** begin **
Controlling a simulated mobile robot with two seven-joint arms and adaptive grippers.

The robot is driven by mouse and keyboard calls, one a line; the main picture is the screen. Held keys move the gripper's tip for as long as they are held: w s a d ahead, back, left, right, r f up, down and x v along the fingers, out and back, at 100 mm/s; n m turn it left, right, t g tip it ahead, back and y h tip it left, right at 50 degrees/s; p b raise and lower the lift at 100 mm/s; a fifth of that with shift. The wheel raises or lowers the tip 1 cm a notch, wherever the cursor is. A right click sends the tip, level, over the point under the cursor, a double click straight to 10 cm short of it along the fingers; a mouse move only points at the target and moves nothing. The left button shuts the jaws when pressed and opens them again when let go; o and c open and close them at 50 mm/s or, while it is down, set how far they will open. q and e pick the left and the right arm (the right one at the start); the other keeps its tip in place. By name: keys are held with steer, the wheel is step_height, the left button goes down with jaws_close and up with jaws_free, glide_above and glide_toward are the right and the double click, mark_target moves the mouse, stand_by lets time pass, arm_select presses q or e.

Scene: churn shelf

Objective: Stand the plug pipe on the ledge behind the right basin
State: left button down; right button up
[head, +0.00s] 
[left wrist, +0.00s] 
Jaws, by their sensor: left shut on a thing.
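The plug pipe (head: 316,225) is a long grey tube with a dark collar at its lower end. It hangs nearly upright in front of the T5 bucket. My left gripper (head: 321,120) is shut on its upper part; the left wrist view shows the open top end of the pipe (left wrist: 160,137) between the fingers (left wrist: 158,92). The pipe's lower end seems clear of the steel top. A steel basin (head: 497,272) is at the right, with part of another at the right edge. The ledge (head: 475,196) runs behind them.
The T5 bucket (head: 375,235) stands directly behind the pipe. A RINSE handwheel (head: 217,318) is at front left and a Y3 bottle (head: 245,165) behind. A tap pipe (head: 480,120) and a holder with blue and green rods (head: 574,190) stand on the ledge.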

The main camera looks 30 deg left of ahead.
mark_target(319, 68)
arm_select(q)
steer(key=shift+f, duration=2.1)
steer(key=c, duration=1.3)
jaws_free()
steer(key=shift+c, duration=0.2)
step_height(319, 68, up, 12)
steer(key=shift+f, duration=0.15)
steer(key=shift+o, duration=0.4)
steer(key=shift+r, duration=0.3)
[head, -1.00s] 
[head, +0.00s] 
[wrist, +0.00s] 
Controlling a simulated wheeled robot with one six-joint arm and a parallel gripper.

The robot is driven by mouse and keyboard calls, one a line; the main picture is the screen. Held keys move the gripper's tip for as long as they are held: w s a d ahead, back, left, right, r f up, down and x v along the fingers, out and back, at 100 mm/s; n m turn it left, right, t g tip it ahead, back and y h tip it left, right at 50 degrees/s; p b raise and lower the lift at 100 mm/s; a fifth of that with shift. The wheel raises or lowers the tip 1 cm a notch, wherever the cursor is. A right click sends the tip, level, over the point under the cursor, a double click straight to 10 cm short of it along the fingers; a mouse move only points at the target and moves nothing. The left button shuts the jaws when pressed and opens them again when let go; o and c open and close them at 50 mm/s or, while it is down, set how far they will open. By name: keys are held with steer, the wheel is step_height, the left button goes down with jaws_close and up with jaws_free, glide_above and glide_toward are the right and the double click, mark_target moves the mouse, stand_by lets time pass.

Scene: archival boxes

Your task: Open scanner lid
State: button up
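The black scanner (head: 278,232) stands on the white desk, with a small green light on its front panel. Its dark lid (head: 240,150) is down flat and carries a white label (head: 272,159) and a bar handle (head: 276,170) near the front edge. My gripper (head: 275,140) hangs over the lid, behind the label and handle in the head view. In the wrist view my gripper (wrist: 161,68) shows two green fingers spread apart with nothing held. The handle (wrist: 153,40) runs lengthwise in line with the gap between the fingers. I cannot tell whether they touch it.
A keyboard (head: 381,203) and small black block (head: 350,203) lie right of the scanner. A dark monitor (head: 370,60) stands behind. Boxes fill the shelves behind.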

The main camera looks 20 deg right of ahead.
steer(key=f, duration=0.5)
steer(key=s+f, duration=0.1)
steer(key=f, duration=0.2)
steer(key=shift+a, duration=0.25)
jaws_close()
** end **
WHAT IS ASKED :: Copy verbatim the line that contains "[wrist, +0.00s]", the line that contains "Controlling a simulated wheeled", and all lines between them.

OUTPUT BELOW ::
[wrist, +0.00s] 
Controlling a simulated wheeled robot with one six-joint arm and a parallel gripper.

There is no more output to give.